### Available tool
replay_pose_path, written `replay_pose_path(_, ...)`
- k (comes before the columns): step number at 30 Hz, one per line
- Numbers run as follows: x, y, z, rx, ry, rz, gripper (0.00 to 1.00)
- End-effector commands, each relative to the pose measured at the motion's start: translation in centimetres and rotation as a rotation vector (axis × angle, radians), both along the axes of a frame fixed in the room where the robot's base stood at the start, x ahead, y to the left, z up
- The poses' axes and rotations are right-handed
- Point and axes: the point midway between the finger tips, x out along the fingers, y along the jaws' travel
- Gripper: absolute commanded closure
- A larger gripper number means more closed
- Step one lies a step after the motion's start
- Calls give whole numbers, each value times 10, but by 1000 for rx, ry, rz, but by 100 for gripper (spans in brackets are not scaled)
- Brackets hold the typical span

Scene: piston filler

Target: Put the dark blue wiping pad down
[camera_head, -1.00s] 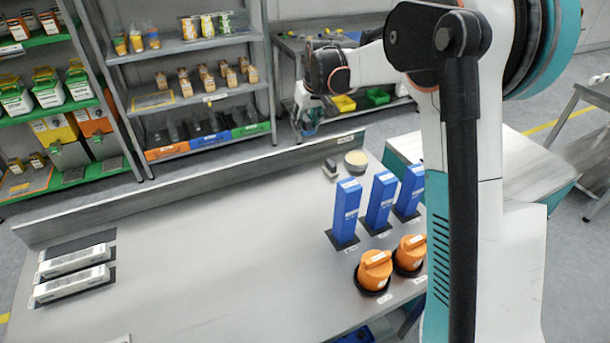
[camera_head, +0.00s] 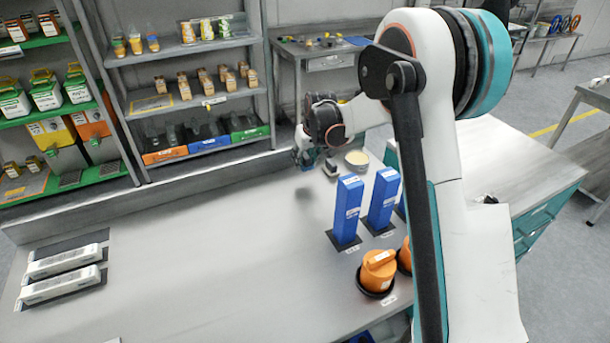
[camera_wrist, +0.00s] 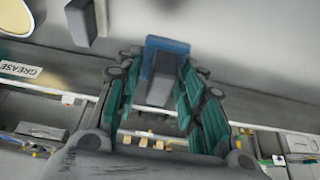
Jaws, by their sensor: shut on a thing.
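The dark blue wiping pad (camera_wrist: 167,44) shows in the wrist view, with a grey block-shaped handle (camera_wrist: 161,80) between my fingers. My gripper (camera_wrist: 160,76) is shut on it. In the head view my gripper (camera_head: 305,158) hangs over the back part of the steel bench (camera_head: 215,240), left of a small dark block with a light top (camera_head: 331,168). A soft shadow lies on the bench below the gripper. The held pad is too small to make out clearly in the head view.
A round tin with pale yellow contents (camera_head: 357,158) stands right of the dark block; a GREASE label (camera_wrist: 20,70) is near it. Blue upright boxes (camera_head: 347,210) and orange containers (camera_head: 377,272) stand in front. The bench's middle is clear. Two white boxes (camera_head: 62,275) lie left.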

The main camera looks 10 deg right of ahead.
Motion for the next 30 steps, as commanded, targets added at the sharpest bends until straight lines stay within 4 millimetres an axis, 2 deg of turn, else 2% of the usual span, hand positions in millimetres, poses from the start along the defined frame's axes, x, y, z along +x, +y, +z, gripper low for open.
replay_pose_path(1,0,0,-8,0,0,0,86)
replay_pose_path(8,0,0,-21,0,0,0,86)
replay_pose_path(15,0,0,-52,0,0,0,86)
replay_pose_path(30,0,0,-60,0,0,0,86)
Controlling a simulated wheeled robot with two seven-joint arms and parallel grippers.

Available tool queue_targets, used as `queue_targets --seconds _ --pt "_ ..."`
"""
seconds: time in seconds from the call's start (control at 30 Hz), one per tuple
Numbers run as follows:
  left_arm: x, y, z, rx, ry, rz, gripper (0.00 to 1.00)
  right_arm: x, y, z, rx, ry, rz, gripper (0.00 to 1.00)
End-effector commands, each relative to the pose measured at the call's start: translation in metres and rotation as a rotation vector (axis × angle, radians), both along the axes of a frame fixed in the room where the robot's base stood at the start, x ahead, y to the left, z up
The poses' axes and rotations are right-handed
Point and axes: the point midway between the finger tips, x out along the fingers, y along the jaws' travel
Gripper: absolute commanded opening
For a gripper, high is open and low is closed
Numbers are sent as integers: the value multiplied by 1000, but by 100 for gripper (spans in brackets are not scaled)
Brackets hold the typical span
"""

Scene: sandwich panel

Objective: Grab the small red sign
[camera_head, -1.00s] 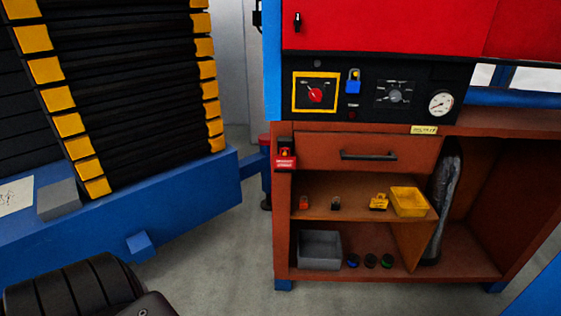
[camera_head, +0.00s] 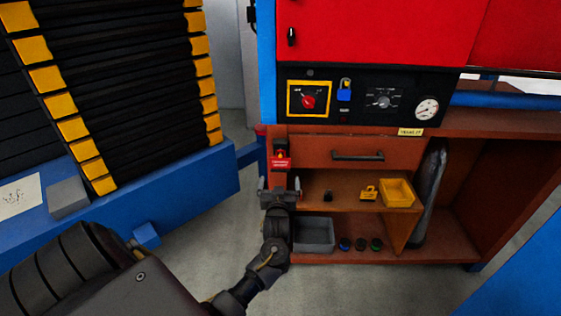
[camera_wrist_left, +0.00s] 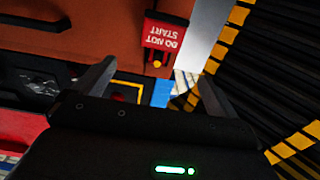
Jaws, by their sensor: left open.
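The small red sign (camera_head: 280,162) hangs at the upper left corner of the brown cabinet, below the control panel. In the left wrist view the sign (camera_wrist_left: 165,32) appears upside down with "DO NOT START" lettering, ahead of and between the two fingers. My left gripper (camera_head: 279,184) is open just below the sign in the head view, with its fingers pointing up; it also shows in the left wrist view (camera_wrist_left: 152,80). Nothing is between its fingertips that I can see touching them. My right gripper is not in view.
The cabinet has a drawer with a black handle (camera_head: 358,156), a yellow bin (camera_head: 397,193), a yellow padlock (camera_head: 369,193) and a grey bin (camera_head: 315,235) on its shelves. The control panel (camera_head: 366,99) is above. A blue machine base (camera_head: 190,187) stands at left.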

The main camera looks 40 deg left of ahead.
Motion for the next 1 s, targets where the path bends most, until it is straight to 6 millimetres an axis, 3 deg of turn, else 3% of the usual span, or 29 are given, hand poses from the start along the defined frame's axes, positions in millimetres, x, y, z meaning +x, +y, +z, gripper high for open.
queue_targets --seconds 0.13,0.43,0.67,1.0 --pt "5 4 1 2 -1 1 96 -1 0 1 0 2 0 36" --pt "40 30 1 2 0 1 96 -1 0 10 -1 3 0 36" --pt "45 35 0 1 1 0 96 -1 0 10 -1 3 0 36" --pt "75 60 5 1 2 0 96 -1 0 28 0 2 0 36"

====================

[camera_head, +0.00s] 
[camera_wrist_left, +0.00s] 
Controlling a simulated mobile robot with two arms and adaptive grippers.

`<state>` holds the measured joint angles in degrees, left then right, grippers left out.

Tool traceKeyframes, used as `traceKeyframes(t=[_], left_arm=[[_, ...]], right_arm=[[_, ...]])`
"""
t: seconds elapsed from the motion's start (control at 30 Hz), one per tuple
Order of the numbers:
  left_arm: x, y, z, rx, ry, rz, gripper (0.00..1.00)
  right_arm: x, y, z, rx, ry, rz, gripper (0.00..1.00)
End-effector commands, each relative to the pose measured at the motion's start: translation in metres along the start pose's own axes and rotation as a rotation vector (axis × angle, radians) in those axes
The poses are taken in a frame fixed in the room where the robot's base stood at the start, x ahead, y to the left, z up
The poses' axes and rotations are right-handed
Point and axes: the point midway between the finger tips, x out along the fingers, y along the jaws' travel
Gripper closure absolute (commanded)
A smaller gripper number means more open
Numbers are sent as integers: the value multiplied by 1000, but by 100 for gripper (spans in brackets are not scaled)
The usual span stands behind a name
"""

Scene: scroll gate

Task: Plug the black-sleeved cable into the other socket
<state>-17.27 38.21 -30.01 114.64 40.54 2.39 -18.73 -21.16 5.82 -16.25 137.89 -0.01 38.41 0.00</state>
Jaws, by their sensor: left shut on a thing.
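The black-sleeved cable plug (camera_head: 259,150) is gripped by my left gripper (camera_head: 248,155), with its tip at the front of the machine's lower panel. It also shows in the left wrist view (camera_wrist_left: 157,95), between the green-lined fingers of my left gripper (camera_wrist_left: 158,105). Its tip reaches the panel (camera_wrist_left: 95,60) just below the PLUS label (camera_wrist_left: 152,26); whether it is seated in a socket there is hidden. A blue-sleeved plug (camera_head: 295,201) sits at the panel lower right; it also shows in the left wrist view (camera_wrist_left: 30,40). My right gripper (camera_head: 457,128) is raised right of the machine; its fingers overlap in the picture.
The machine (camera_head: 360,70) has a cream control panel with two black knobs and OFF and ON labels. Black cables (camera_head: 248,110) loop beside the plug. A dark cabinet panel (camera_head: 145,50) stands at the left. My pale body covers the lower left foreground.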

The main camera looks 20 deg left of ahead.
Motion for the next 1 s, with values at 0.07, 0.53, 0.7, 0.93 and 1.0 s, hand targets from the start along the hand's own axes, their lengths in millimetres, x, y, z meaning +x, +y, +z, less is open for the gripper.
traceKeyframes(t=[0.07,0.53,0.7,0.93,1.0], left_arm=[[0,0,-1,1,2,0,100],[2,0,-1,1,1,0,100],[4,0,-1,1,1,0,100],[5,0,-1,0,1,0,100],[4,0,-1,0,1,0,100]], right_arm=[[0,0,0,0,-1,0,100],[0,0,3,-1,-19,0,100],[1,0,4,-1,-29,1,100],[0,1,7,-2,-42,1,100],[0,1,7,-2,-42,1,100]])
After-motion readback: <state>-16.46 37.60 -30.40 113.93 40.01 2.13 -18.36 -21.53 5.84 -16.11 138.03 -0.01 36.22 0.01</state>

====================

Request — With the first line being the one containing "### Available tool" and the last line the one containing "- Numbers run", transcribe exactly the lines above that fall in that range.

Exercise response —
### Available tool
replay_pose_path, written `replay_pose_path(_, ...)`
- k (comes before the columns): step number at 30 Hz, one per line
- Numbers run as follows: x, y, z, rx, ry, rz, gripper (0.00 to 1.00)

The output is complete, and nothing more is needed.